Task requirements:
Take each line that has the word "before" and return it.

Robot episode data
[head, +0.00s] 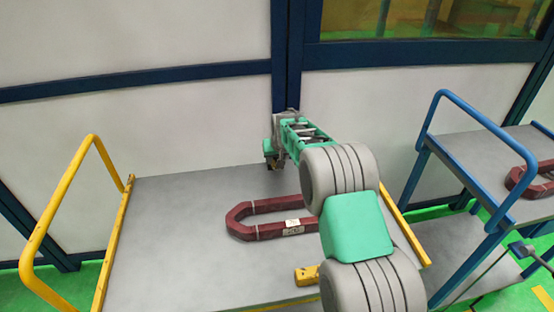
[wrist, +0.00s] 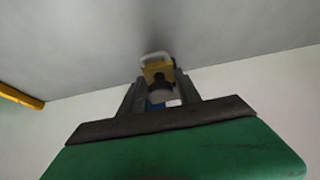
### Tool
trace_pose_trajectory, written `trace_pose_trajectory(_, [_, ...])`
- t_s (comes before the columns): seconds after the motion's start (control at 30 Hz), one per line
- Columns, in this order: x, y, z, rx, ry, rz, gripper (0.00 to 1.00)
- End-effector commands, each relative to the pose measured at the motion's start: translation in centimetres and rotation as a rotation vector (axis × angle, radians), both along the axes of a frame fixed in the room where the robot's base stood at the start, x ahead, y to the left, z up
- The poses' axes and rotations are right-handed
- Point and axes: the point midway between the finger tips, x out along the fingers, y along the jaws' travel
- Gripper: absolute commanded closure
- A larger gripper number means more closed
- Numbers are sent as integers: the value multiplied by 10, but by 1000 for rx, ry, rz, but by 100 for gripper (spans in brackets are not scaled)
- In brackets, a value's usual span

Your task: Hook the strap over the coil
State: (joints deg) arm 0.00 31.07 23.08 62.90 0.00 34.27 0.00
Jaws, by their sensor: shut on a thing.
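The coil (head: 255,232) is a dark red elongated loop with pale bands and a white label. It lies flat on the grey table top, its right end hidden behind my arm in the head view. My gripper (head: 271,160) is beyond the coil, over the table's back edge, apart from the coil. In the wrist view my gripper (wrist: 160,88) is shut on a small yellow-brown piece with a pale loop at its tip, which seems to be the strap (wrist: 157,70). Its full shape is hidden by the fingers. The coil is out of the wrist view.
The grey table top (head: 160,235) has yellow rails (head: 82,170) at its sides and is clear left of the coil. A yellow block (head: 306,275) is near the front. A white wall stands behind. A blue cart (head: 470,190) with another red coil (head: 518,182) is at right.

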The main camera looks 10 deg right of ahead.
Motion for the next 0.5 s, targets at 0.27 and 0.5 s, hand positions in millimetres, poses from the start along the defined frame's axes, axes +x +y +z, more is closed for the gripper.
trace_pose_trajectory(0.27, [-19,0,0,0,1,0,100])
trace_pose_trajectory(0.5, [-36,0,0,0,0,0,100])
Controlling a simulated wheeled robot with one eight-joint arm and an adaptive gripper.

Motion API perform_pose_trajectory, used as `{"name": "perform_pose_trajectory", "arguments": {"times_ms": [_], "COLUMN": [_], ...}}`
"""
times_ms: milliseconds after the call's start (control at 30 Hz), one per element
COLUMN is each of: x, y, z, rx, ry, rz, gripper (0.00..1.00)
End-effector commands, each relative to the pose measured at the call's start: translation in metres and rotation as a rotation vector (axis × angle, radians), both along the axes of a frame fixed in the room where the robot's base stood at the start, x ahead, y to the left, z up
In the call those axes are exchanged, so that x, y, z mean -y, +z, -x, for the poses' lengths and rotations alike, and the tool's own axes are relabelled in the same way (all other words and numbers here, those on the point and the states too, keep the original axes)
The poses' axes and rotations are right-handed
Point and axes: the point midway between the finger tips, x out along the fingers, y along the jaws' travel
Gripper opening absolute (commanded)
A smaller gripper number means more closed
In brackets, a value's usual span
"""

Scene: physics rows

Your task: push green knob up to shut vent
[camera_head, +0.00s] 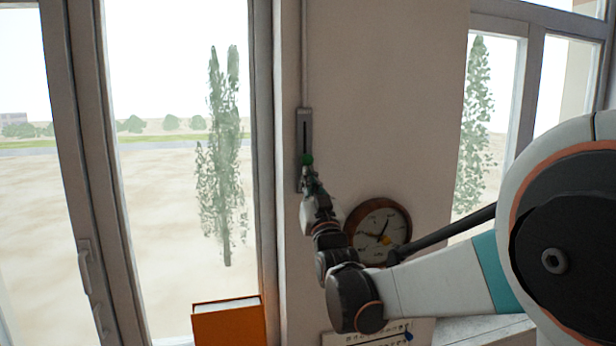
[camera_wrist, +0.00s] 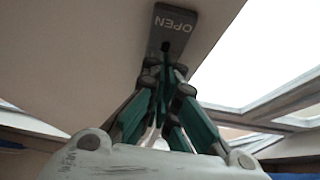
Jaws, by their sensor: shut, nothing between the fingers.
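The green knob (camera_head: 308,159) sits in the slot of a grey vertical plate (camera_head: 304,125) on the wall between two windows, around the middle of the plate's height. My gripper (camera_head: 309,172) is shut and empty, with its tips just below the knob in the head view. I cannot tell whether they touch. In the wrist view my gripper (camera_wrist: 168,75) points at the plate (camera_wrist: 172,28), which reads "OPEN" upside down there. The knob is not clearly visible in that view. The vent itself is not identifiable; a thin rod (camera_head: 304,50) runs up from the plate.
A round wooden-framed dial (camera_head: 378,228) hangs on the wall right of my gripper, partly behind my arm. An orange book (camera_head: 229,322) stands at lower left by the window. A printed sheet (camera_head: 372,337) lies at the bottom.

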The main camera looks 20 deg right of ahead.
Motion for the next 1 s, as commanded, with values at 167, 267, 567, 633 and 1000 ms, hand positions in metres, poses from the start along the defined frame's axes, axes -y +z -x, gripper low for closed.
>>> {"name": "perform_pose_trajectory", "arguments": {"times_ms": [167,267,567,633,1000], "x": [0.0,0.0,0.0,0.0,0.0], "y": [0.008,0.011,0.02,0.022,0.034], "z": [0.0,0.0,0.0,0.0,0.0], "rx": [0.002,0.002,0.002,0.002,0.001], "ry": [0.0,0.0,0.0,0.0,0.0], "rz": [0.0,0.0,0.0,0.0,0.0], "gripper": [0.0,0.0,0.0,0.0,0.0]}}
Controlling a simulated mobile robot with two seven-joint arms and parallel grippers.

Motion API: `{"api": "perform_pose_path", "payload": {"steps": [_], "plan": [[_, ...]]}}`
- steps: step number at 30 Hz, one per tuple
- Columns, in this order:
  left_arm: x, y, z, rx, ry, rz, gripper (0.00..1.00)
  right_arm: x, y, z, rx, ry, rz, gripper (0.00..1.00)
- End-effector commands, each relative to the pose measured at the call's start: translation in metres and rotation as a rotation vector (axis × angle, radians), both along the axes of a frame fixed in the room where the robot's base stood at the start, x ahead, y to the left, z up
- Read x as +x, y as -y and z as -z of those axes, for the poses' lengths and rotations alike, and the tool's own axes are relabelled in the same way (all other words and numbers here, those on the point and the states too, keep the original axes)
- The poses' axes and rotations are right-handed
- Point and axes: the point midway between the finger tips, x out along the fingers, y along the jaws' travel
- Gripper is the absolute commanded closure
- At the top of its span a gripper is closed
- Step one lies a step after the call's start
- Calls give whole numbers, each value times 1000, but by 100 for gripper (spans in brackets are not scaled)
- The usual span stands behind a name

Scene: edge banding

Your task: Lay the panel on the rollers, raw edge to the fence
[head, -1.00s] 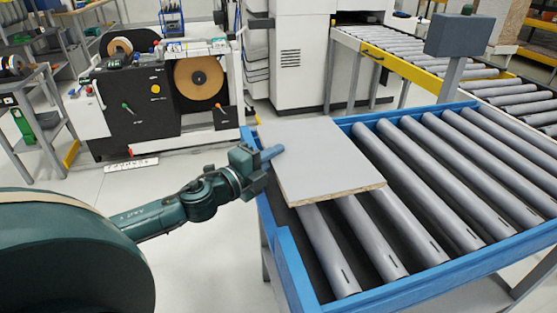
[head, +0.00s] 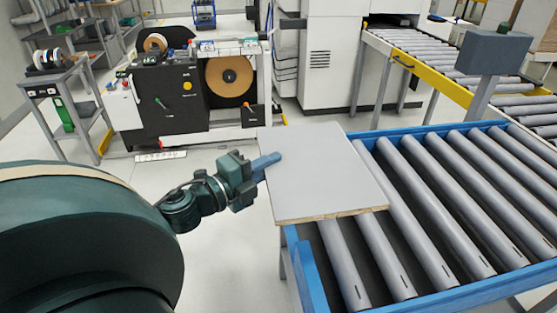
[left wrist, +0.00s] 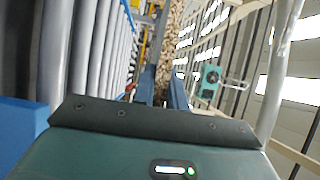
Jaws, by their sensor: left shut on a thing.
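The light grey panel (head: 325,175) lies roughly flat over the left end of the roller table in the head view. Its near edge (head: 335,214) shows raw brown chipboard. It covers part of the left blue rail and sticks out past it; whether it touches the rollers (head: 450,195) I cannot tell. My left gripper (head: 266,162) is shut on the panel's left edge. In the left wrist view, its blue fingers (left wrist: 163,92) stand on both sides of a speckled chipboard edge (left wrist: 170,45). My right gripper is not in view. I cannot tell which part is the fence.
A blue frame (head: 309,277) borders the rollers. A grey box on a post (head: 486,52) stands at the back right. A second roller conveyor (head: 425,58) runs behind. A black and white machine with a brown reel (head: 229,77) stands back left. Floor left of the table is clear.

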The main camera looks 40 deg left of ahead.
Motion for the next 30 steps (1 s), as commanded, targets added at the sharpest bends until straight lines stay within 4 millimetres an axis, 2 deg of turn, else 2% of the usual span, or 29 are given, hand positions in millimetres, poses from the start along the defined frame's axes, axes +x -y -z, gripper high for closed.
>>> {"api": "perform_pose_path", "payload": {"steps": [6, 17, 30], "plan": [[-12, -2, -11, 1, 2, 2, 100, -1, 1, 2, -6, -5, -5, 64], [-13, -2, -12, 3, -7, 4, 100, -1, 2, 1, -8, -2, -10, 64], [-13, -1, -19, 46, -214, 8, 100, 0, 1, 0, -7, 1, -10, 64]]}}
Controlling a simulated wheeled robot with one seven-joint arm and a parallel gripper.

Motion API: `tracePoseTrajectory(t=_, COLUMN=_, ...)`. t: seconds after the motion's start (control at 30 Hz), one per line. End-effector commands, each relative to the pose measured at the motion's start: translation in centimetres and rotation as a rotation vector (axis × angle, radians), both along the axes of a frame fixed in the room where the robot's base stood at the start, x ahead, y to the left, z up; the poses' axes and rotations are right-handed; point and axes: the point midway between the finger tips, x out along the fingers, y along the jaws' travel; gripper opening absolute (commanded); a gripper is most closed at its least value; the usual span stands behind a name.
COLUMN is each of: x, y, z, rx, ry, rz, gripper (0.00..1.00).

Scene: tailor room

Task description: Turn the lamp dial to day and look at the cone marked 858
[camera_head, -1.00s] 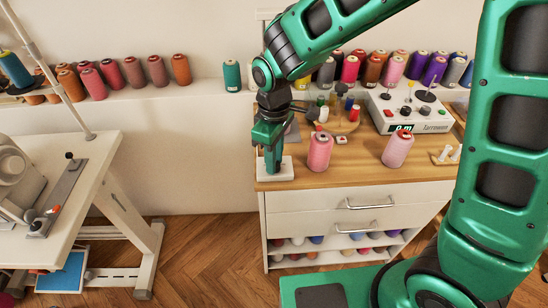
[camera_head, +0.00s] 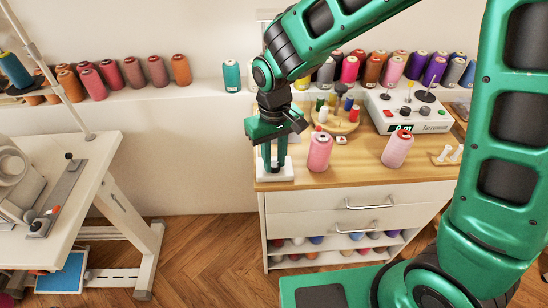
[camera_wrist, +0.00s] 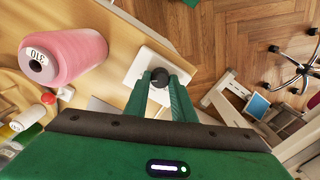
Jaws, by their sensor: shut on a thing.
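The lamp dial is a black knob (camera_wrist: 159,76) on a white base (camera_wrist: 143,65) in the wrist view. The base (camera_head: 287,172) also shows at the table's left front corner in the head view. My gripper (camera_wrist: 160,84) points down with its fingers on both sides of the knob, shut on it. It also shows in the head view (camera_head: 275,165). A pink cone (camera_wrist: 64,55) in the wrist view is marked 310. Two pink cones stand on the table in the head view, a left one (camera_head: 319,152) and a right one (camera_head: 397,149); their marks are unreadable there. No 858 is legible.
The wooden table top (camera_head: 360,168) also holds a white box with a green display (camera_head: 408,113), a round wooden stand of small spools (camera_head: 340,122) and a small white piece (camera_head: 341,140). Many coloured cones line the wall ledge. A sewing table (camera_head: 90,165) stands at the left.

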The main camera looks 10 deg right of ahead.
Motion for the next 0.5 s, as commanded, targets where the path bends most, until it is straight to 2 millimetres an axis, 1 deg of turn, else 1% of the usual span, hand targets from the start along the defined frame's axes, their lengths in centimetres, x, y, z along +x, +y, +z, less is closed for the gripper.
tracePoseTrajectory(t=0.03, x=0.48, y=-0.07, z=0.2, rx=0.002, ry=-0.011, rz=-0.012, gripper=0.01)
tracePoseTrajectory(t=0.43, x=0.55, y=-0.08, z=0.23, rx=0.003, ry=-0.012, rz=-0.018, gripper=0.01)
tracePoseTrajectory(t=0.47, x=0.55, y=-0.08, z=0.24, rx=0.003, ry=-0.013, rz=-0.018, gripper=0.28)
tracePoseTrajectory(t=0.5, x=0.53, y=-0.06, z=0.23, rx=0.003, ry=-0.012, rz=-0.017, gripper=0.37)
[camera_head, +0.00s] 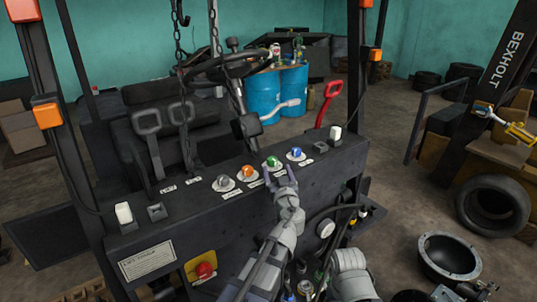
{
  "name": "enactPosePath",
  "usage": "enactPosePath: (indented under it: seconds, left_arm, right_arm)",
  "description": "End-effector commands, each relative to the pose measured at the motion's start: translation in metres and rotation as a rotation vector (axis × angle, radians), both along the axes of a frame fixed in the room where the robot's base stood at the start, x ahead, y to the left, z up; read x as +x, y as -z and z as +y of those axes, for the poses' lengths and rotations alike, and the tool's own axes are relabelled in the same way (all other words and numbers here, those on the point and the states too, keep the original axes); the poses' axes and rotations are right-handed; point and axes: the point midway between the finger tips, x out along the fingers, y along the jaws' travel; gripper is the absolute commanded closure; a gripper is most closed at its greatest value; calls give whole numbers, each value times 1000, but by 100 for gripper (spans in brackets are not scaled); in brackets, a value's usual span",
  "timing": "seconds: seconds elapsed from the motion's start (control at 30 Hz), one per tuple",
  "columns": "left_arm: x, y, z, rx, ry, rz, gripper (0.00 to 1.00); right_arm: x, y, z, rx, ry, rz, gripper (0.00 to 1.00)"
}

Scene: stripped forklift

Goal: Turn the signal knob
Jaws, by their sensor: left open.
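Four-colour row of knobs on the black forklift panel (190,222): a grey knob (223,182), an orange knob (247,172), a green knob (273,162) and a blue knob (296,153). Each has a small white label too small to read, so I cannot tell which is the signal knob. My left gripper (280,176) is open, its purplish fingertips just in front of and below the green knob. Whether they touch it I cannot tell. Nothing shows between the fingers. My right gripper is not in view.
A red mushroom button (204,270) on a yellow plate sits low on the panel's front. A steering wheel (227,65), hanging chains and a red lever (328,103) rise behind.

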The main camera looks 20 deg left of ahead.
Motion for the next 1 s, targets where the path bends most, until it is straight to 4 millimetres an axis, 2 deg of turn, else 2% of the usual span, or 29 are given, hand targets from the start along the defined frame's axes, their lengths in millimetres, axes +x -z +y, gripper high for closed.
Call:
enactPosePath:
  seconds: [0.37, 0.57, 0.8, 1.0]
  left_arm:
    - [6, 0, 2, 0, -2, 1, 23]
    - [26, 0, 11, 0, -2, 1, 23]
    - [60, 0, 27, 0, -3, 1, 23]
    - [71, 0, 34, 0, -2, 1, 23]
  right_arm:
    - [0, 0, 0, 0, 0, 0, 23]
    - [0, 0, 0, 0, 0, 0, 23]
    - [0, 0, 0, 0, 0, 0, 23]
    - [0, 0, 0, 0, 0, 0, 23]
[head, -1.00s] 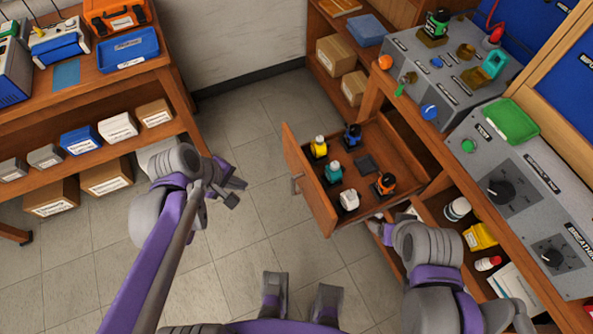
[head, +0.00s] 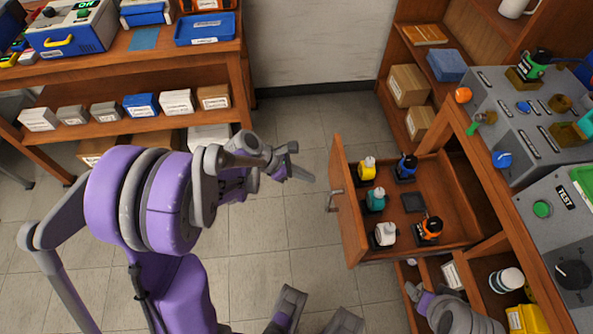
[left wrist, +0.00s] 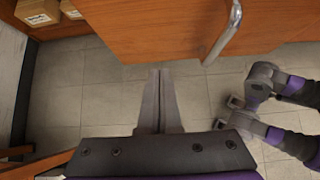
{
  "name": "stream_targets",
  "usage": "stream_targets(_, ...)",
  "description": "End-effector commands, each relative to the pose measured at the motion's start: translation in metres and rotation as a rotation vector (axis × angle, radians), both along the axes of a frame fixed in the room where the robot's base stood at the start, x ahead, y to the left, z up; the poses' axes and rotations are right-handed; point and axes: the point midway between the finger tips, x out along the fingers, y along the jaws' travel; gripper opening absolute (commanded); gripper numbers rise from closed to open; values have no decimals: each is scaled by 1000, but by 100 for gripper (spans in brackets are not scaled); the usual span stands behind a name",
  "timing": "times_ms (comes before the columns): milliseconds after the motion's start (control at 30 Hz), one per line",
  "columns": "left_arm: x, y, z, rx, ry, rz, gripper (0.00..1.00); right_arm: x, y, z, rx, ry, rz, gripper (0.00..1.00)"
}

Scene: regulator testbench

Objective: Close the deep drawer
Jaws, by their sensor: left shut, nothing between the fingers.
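The deep drawer (head: 462,222) is pulled out of the wooden bench at right in the head view. Its front panel (head: 349,215) faces left and carries a metal handle (head: 334,200). In the left wrist view, the front panel (left wrist: 160,30) and handle (left wrist: 228,30) show at the top. My left gripper (head: 300,168) is shut and empty, left of the front panel and apart from it; its fingertips (left wrist: 159,72) point toward the panel. My right gripper (head: 413,291) is low beside the bench, below the drawer in the picture; its jaws are unclear.
Several small colored bottles, including a yellow one (head: 367,170) and an orange one (head: 429,231), stand in the drawer. An open lower compartment (head: 490,268) holds a white jar (head: 507,280). A shelf unit (head: 240,70) stands at left. Floor left of the drawer is clear.

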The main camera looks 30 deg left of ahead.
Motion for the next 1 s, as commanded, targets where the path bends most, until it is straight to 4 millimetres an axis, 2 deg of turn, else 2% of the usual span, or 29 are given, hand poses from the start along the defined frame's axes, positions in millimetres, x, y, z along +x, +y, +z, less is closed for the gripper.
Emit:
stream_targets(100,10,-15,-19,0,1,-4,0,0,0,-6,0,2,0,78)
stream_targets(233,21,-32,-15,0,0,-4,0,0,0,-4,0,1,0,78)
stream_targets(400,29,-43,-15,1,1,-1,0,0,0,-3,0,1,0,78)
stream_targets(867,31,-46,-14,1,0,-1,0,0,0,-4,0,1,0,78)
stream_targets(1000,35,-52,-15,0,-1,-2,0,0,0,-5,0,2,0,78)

Complete output:
- t_s (comes before the columns): seconds after the motion's start (control at 30 Hz), one per line
  "timing": "times_ms (comes before the columns): milliseconds after the motion's start (control at 30 Hz), one per line",

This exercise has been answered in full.